How does a domain work?

How does a domain work?

Every computer on the public Internet has a unique numeric address—similar to the uniqueness of a telephone number—which is a string of numbers that is difficult for most people to remember. This string is called the “IP address.” IP stands for “Internet Protocol.”

To make it easier to find a given location on the Internet, the Domain Name System, or DNS, was invented. The DNS translates IP addresses into unique alphanumeric addresses called domain names that are easier to remember. If, for example, you would like to visit the ICANN website, would you rather remember the IP address 192.0.34.163, or type “www.zadna.org.za”?

By associating a familiar string of letters—the domain name—with an IP address, the DNS makes it much easier for Internet users to remember websites and email addresses.

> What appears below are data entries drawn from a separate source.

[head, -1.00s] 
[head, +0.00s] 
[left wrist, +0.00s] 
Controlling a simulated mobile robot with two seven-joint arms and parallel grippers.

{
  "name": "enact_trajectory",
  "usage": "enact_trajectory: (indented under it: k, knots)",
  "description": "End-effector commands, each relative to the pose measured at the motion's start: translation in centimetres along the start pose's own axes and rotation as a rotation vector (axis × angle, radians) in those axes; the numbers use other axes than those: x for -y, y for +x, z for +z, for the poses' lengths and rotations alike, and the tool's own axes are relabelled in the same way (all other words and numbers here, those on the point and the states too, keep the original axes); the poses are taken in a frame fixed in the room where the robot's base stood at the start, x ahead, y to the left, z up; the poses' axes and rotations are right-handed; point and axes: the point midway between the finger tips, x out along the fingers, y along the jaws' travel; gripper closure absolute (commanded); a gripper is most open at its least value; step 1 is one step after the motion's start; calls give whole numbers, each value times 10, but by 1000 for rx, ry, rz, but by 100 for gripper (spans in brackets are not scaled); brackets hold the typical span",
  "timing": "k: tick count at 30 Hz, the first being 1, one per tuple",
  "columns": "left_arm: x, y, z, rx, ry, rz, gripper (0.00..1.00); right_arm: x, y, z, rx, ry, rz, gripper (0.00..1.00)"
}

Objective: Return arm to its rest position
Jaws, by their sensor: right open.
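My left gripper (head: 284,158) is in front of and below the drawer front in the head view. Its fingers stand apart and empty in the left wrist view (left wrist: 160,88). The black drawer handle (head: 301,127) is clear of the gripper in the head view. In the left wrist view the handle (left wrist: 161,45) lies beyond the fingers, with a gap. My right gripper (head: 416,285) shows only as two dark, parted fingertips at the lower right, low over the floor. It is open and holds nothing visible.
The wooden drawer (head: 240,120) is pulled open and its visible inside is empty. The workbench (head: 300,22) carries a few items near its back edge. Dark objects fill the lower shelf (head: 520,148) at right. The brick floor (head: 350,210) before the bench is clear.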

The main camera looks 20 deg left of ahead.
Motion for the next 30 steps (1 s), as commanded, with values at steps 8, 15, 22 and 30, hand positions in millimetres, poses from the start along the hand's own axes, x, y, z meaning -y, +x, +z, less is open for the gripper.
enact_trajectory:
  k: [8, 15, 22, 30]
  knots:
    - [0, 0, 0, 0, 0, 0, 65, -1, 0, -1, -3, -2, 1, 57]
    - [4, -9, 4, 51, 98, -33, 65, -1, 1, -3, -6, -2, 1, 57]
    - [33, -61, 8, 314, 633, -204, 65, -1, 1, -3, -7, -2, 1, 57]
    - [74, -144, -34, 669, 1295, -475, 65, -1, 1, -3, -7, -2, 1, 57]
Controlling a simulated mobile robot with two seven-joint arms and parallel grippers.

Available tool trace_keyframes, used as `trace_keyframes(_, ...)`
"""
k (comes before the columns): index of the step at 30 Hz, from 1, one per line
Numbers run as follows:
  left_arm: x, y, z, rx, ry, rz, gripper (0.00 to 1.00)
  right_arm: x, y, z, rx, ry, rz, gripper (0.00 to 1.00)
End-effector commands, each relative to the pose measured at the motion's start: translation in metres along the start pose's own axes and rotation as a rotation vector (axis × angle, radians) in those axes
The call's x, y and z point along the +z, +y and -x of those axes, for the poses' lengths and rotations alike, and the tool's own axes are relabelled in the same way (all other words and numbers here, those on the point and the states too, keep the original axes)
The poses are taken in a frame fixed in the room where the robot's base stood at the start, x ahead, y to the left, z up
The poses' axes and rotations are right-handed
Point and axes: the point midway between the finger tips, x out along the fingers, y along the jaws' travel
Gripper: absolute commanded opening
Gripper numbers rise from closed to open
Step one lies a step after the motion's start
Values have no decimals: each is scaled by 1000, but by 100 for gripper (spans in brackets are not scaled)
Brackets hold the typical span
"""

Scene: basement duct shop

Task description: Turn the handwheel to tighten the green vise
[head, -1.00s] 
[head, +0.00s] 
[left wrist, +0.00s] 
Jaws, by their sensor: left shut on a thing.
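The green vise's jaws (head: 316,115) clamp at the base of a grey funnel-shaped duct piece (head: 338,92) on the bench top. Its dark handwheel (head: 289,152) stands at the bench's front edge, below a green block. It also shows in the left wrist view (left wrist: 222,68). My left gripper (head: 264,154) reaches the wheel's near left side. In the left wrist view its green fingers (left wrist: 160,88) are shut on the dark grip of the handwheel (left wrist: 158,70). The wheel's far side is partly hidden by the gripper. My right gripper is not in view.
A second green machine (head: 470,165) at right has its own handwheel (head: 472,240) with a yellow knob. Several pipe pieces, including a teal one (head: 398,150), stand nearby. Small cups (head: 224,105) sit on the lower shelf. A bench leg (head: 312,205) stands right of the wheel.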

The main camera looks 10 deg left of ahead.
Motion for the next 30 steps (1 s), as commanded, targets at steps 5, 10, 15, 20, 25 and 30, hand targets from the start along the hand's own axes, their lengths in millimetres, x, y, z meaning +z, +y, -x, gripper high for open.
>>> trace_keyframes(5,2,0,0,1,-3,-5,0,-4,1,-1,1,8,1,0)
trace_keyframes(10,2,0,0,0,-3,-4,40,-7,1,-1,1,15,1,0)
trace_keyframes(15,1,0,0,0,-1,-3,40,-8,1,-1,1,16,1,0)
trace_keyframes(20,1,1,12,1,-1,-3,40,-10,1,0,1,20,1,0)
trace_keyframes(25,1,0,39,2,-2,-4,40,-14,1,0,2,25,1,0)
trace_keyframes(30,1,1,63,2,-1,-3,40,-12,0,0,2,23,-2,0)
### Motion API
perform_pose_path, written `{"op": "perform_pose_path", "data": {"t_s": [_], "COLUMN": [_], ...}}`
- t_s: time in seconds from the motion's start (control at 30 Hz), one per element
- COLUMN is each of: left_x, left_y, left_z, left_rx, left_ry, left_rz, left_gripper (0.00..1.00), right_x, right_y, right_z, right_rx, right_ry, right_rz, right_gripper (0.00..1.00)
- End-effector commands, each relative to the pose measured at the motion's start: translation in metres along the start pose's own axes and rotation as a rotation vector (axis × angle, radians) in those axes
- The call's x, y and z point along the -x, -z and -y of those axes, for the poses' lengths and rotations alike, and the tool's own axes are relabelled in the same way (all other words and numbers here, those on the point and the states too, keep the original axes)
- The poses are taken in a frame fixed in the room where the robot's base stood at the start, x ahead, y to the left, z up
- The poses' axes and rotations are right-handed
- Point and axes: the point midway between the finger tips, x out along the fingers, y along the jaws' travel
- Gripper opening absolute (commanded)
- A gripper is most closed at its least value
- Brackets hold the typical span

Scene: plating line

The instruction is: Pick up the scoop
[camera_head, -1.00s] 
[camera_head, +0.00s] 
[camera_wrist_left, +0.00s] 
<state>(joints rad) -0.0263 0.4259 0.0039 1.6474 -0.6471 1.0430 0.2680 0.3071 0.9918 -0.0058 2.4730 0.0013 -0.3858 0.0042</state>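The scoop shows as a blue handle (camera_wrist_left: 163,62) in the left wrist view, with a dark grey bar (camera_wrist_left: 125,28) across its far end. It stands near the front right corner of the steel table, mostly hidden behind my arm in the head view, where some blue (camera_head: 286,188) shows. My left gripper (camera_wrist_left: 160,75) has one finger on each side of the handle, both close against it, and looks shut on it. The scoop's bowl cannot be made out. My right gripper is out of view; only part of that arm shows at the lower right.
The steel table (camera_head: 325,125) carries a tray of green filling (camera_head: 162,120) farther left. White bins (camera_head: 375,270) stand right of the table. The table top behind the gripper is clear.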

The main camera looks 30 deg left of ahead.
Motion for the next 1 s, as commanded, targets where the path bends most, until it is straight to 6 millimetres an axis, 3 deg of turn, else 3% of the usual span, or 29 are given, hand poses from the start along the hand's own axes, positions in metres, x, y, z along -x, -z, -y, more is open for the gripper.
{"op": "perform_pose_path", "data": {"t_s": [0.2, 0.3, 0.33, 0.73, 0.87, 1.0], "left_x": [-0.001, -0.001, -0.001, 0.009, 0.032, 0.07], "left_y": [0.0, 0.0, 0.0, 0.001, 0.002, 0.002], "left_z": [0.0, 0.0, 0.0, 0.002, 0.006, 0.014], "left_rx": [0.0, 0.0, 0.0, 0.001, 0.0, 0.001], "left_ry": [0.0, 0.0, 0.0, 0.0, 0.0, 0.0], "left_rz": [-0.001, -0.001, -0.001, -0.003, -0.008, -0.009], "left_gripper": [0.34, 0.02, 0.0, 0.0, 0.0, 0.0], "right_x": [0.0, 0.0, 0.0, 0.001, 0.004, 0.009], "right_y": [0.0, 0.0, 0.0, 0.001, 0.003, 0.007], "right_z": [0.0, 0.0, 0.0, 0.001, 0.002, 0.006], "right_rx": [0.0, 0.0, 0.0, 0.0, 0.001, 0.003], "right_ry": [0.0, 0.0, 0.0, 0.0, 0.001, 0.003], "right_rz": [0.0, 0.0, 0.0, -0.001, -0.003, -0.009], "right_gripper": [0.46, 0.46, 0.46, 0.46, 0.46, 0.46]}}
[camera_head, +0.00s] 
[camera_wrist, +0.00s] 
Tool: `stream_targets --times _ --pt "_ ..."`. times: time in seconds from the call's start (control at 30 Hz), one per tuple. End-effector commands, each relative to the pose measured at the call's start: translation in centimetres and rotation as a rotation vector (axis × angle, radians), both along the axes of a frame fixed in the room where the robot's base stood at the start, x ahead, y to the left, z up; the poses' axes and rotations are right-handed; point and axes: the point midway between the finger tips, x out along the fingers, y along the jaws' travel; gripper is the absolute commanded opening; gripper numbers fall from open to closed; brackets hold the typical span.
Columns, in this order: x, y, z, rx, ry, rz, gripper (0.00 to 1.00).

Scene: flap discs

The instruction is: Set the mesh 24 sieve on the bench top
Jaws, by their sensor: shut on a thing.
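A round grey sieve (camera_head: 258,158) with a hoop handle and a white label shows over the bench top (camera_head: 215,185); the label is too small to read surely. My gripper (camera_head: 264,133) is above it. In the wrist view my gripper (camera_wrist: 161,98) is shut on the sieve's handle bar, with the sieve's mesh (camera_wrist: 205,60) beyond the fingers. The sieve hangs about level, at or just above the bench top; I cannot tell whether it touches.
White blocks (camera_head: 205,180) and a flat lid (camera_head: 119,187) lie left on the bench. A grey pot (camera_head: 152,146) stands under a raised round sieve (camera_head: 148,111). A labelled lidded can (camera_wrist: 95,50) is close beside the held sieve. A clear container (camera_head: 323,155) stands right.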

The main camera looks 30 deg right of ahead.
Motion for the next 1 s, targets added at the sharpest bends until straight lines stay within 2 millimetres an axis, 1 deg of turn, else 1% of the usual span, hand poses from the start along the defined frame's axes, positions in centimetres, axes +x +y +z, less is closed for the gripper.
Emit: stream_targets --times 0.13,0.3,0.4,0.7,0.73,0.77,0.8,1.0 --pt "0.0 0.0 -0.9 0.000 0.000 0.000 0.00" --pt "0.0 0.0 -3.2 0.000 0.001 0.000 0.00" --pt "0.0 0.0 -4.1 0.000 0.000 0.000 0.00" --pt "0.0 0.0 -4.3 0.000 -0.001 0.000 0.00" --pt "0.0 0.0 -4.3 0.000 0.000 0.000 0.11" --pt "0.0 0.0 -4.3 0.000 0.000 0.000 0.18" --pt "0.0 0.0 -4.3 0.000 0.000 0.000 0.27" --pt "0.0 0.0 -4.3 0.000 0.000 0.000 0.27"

In the example above, the “zadna.org.za” part of the address is called the domain name. The “www.” part identifies to your browser that you are looking for the World Wide Web interface for that domain name.

Domain names can also be used to send email. Whether you are sending business or personal communications, you want to be certain that your message is directed to the intended addressee. To borrow an analogy from the phone system, when you dial a number, it rings at a particular location because there is a central numbering plan that ensures that each telephone number is unique.

The DNS works in a similar way. Both the domain name and the IP address behind it are unique. The DNS enables your email to reach the intended recipient (questions@zadna.org.za, for example) and not someone else with a similar domain name. It also enables you to type “www.zadna.org.za,” without having to enter a lengthy IP address, and get to the right website. Without this uniqueness, both the DNS and the telephone systems would be less predictable and reliable.

A domain name can remain unchanged even if a website is moved to a different host computer or server because the DNS can be told to point an existing domain name to a new IP address. This is just like a household or a business moving its location—the family or business name stays the same, even if the street address changes.